The request
Nothing before the line containing "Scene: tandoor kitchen" belongs in the answer; quote that line and all lines after it through the end of the material, word for word.

Provided data
------------------------------------------------

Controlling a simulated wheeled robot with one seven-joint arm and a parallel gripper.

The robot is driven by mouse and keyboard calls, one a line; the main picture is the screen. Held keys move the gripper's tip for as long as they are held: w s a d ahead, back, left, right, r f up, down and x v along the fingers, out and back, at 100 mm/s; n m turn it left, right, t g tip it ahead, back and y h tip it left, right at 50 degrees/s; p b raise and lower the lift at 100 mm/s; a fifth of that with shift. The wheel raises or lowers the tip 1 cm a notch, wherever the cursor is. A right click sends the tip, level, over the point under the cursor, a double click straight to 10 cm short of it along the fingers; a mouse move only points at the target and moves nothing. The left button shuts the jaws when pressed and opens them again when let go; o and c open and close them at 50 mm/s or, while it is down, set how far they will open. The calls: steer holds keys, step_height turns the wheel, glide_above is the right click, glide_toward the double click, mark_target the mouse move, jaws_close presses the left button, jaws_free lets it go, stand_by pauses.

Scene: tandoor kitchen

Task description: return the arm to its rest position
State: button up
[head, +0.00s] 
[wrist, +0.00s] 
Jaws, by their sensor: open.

------------------------------------------------

Task output
Scene: tandoor kitchen

Task description: return the arm to its rest position
State: button up
[head, +0.00s] 
[wrist, +0.00s] 
Jaws, by their sensor: open.

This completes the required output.